Across the 12 songs, Weingarten and Friedman, who met and formed Momma in high school, cull lyrical inspiration from their own lives for the first time–a contrast with the conceptual fiction of Two of Me. “I went through a lot of changes as we were writing and demoing this record. The biggest was that I was going through a really messy breakup, which was motivation to make this record the best it could be. I really felt like I had something to prove,” Weingarten says. “I wanted to write about heartbreak, which isn’t something we normally focus on in our lyrics. Etta and I ended up writing several songs on our own because we were having two really different experiences during this time. It’s the first record where we each have three songs that we sing solo on.” Friedman adds, “After making Two of Me, I think this album couldn’t help but to get personal. This was the first time all of us worked together throughout the entire process of demoing, recording, etc. We’ve never had the luxury to work this intimately together for such a prolonged amount of time.”
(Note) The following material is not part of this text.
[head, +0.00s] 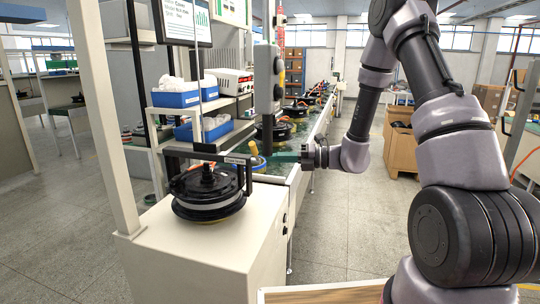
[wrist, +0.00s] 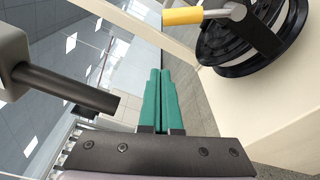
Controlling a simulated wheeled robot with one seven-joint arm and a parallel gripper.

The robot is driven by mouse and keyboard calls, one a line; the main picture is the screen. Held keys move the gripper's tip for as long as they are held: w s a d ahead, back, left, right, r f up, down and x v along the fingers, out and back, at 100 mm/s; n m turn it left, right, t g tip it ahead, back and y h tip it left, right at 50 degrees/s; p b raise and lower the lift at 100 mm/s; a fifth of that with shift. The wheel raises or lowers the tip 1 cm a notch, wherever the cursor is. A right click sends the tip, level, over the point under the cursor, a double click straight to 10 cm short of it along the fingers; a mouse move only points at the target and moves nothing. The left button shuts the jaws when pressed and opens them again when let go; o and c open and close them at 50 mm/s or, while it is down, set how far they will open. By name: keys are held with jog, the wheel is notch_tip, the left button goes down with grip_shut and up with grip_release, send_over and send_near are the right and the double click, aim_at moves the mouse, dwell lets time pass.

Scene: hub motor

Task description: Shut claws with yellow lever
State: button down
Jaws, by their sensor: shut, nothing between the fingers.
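The yellow lever (head: 254,148) stands up behind the fixture on the white cabinet, close to my fingertips in the head view. In the wrist view the yellow grip (wrist: 183,16) is at the top, on a metal rod, beyond and slightly right of the fingertips. My gripper (head: 272,157) has teal fingers pressed together and empty; in the wrist view they point up at the lever (wrist: 160,74) with a visible gap. The black hub motor (head: 208,195) sits on the cabinet under a dark bracket (head: 205,154). The claws cannot be clearly made out.
The white cabinet (head: 190,258) carries the fixture. A conveyor line (head: 318,125) with more motors runs behind. A dark rod (wrist: 65,90) lies left of my fingers in the wrist view. A shelf with blue bins (head: 176,99) stands behind left. The floor at left is open.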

Bygone heroes also helped inspire a lyrical theme throughout Household Name: the rise and fall of the rock star, and the tropes and tribulations that come with that arc. The theme allowed the group to celebrate (and, in some cases, directly reference) icons like Nirvana, Pavement, Smashing Pumpkins, Veruca Salt, and the Breeders’ Kim Deal, while weaving in their own perspective and experiences. “It became a little game like, ‘Oh this is the ‘Cannonball’ moment or the ‘Drain You’ moment,’” Weingarten recalls of the writing process. “Having that, because we’re all nerds, gave us motivation to keep writing different kinds of songs, and also created focus so that we’re not just presenting scattered ideas. Our guitar chords aren’t classic grunge chords; as Momma, we have our own style.”
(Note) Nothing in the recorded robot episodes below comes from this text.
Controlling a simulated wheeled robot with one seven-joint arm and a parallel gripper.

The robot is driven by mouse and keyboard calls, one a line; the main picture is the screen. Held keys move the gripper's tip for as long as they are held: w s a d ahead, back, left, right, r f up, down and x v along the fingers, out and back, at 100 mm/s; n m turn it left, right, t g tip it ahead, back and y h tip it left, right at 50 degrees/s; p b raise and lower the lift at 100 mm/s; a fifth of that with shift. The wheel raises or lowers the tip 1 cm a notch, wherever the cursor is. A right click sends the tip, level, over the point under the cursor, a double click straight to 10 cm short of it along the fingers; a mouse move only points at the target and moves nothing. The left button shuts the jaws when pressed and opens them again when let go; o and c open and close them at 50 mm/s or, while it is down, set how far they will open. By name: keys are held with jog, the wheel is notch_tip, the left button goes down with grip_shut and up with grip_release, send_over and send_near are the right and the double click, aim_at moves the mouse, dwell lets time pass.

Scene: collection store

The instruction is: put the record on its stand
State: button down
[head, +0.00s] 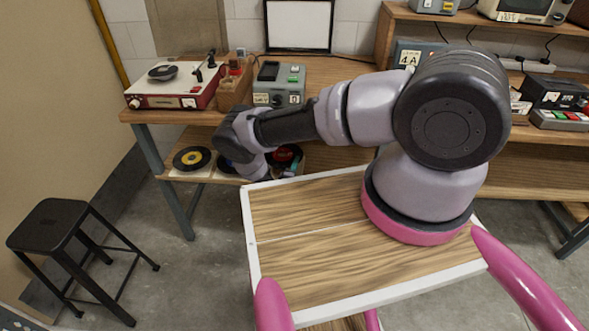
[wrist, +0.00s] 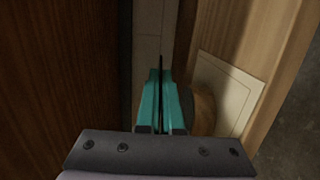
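My gripper (wrist: 160,95) shows in the wrist view with its two teal fingers close together. A thin dark edge (wrist: 161,62) stands between them and reaches past the tips; it looks like a record seen edge-on. In the head view my gripper is down at the lower shelf, mostly hidden by my arm. Beside it is a black record with a red label (head: 284,156). A record with a yellow label (head: 192,158) lies on the shelf at left. Another dark record (head: 226,166) is partly covered by my arm. I cannot make out the stand for certain.
A pale square (wrist: 225,88) and a rounded wooden piece (wrist: 203,112) are right of the fingers. A dark wooden surface (wrist: 60,75) is close at left. A red turntable (head: 175,85) and a grey device (head: 280,84) stand above. A black stool (head: 52,226) is at left.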

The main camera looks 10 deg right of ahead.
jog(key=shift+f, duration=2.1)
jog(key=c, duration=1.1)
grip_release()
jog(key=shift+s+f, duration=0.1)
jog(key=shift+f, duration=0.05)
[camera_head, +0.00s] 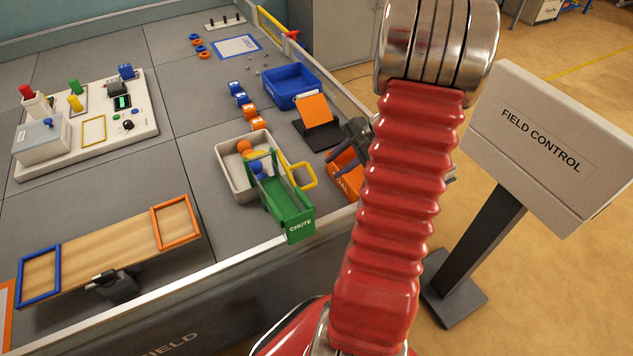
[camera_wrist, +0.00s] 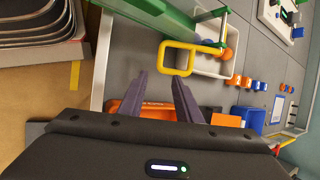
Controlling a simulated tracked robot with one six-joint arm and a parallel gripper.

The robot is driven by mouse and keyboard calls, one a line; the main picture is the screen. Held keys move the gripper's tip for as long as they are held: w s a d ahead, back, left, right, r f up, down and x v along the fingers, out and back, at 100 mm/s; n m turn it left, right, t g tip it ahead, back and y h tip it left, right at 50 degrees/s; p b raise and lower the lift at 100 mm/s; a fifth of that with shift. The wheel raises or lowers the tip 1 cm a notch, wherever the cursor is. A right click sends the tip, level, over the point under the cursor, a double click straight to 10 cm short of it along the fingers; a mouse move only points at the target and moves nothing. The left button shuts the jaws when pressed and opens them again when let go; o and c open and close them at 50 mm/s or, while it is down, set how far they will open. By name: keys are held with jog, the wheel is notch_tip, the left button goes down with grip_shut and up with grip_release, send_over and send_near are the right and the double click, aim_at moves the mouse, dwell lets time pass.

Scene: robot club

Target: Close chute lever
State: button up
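The green chute (camera_head: 287,207) stands near the front edge of the field table and slopes down toward that edge. Its yellow lever (camera_head: 314,177) is a rectangular loop sticking out at the chute's right side. In the wrist view the lever (camera_wrist: 164,57) shows just beyond my fingertips, with the green chute (camera_wrist: 150,14) above it. My gripper (camera_head: 338,158) is to the right of the lever, partly hidden by my arm. In the wrist view its two fingers (camera_wrist: 159,80) are apart with nothing between them, and no contact with the lever shows.
An orange bin (camera_head: 347,181) lies below my gripper. The FIELD CONTROL stand (camera_head: 543,137) is at the right.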

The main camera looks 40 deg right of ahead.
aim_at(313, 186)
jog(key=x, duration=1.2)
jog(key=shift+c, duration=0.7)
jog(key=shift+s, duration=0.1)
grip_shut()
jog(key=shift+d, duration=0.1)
“Lucky,” one of the album’s standouts, was written when Friedman was across the country from their partner, and draws inspiration from Liz Phair’s “Nashville.” “She so perfectly put into words how mundane life can feel the most blissful when the person you love is around,” Friedman remembers. “I think harping on that thought, and missing my partner so much, is what helped write ‘Lucky.’ I can be lazy, boring, brushing my teeth, naked, half awake, and still get butterflies from them. I just felt like a real winner to be in love with my best friend.” Meanwhile, “Motorbike,” sung by Weingarten, expresses a different, illusionary side of young love. “I was hung up on this guy who I thought was super cool,” Weingarten recalls. “The song ended up being purely fantasy – I was writing about all of these scenarios that didn’t actually happen, because this guy really wasn’t giving me the time of day. But it all felt real in my head – once you write out the lyrics, rewrite them, demo, and redemo a song, you forget that these weren’t real experiences. It becomes a part of you.”
Although Household Name was mostly inspired by the musicians’ own lives, much of the album embraces a satiric sensibility with its tongue-in-cheek rock culture references. “No Stage” is told from the point-of-view of a jaded rock star who desperately wants to make it big (“If I’m famous for the night / I’ll be lonely all my life”), and the triumphant highlight “Rockstar” is about a reverent fascination with Tenacious D’s over-the-top, comedic preoccupation with being ‘The Best Rock Band of All Time.’ Co-written with producer Kobayashi Ritch (whose indelible guitar riff demos served as the song’s foundation), “Speeding 72″ details a fast burning romance between two kids who meet at a show and then go for a ride, referencing Pavement’s “Gold Soundz” with nostalgic admiration.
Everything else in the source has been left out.